* _Task input_
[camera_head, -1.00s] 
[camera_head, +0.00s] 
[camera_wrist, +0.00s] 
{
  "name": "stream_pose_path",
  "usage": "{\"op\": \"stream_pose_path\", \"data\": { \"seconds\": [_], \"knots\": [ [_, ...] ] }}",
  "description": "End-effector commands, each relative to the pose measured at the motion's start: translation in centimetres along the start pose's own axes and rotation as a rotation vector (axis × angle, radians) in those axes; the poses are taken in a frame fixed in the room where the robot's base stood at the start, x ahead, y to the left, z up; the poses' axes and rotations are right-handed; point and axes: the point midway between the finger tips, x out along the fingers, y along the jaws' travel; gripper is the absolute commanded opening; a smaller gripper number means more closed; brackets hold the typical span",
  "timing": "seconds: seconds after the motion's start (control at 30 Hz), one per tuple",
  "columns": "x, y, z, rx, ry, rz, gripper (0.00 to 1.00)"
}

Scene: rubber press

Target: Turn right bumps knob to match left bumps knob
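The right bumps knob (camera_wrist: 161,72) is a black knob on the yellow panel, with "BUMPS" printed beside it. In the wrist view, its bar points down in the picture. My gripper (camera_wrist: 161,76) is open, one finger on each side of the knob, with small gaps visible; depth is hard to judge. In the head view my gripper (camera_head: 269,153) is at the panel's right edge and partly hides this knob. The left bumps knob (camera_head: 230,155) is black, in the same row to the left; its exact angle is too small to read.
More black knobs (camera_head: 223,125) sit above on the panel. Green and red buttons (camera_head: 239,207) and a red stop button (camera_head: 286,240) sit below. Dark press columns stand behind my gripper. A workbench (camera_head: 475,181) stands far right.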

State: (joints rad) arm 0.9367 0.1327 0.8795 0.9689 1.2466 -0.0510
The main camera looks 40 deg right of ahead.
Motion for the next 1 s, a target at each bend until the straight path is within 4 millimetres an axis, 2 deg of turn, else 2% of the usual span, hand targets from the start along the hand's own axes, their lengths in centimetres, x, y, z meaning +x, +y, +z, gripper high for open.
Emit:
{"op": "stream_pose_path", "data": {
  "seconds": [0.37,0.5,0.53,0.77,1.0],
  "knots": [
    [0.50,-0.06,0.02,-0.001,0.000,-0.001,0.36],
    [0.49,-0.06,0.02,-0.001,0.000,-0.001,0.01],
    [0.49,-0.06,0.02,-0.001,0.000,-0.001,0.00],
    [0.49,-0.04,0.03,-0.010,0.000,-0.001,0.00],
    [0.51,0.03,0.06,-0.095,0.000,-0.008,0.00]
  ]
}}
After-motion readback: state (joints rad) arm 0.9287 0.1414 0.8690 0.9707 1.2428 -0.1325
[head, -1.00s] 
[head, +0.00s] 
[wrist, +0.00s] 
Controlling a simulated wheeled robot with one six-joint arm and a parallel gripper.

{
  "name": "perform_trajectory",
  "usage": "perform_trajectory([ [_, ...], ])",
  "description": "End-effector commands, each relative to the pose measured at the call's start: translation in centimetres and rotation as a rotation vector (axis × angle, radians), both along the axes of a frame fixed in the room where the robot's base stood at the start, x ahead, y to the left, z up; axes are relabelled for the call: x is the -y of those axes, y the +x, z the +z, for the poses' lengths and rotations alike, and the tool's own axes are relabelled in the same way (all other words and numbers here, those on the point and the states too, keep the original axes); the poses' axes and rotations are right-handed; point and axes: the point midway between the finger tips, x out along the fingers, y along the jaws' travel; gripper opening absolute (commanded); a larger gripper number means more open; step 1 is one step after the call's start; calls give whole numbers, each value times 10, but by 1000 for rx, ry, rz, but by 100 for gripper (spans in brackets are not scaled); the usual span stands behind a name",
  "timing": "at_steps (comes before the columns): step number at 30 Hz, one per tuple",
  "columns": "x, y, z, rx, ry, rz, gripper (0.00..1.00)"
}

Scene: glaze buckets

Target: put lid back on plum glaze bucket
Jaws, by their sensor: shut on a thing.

* _What the exercise asks_
Check each line of the records above for the string "glaze", and report every line that has it.

* _Reply_
Scene: glaze buckets
Target: put lid back on plum glaze bucket

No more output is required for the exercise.